== Material provided ==

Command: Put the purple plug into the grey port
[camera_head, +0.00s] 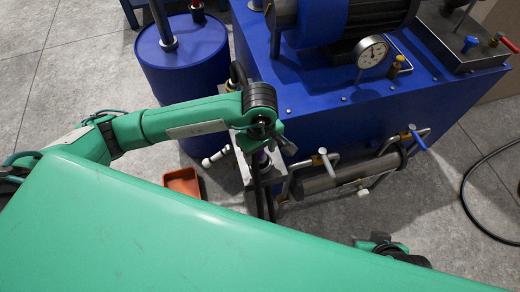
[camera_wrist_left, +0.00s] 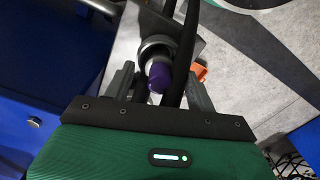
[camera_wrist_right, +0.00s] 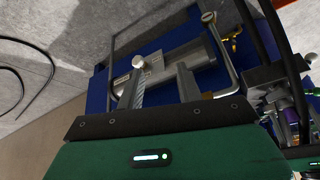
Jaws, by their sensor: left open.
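The purple plug (camera_wrist_left: 160,76) sits between the spread fingers of my left gripper (camera_wrist_left: 160,92) in the left wrist view. The fingers stand apart on both sides of it, and I see no contact. A grey round ring or collar (camera_wrist_left: 157,48) shows just behind the plug. I cannot tell whether it is the grey port or whether the plug is in it. In the head view my left gripper (camera_head: 262,145) is over the pipework beside the blue machine. In the right wrist view, purple (camera_wrist_right: 291,117) shows at the right edge. My right gripper (camera_wrist_right: 160,85) is open and empty.
The blue machine (camera_head: 350,120) with a gauge (camera_head: 372,51) and a grey cylinder (camera_head: 340,175) is close by. A blue drum (camera_head: 185,75) stands left. An orange tray (camera_head: 183,184) is on the floor. Black hoses run beside the plug.

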== Work to be completed ==
Your copy of the data should match it exactly, except that pictures are left out.

== Solution to this problem ==
Command: Put the purple plug into the grey port
[camera_head, +0.00s] 
[camera_wrist_left, +0.00s] 
[camera_wrist_right, +0.00s] 
Jaws, by their sensor: left open.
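The purple plug (camera_wrist_left: 160,76) sits between the spread fingers of my left gripper (camera_wrist_left: 160,92) in the left wrist view. The fingers stand apart on both sides of it, and I see no contact. A grey round ring or collar (camera_wrist_left: 157,48) shows just behind the plug. I cannot tell whether it is the grey port or whether the plug is in it. In the head view my left gripper (camera_head: 262,145) is over the pipework beside the blue machine. In the right wrist view, purple (camera_wrist_right: 291,117) shows at the right edge. My right gripper (camera_wrist_right: 160,85) is open and empty.
The blue machine (camera_head: 350,120) with a gauge (camera_head: 372,51) and a grey cylinder (camera_head: 340,175) is close by. A blue drum (camera_head: 185,75) stands left. An orange tray (camera_head: 183,184) is on the floor. Black hoses run beside the plug.

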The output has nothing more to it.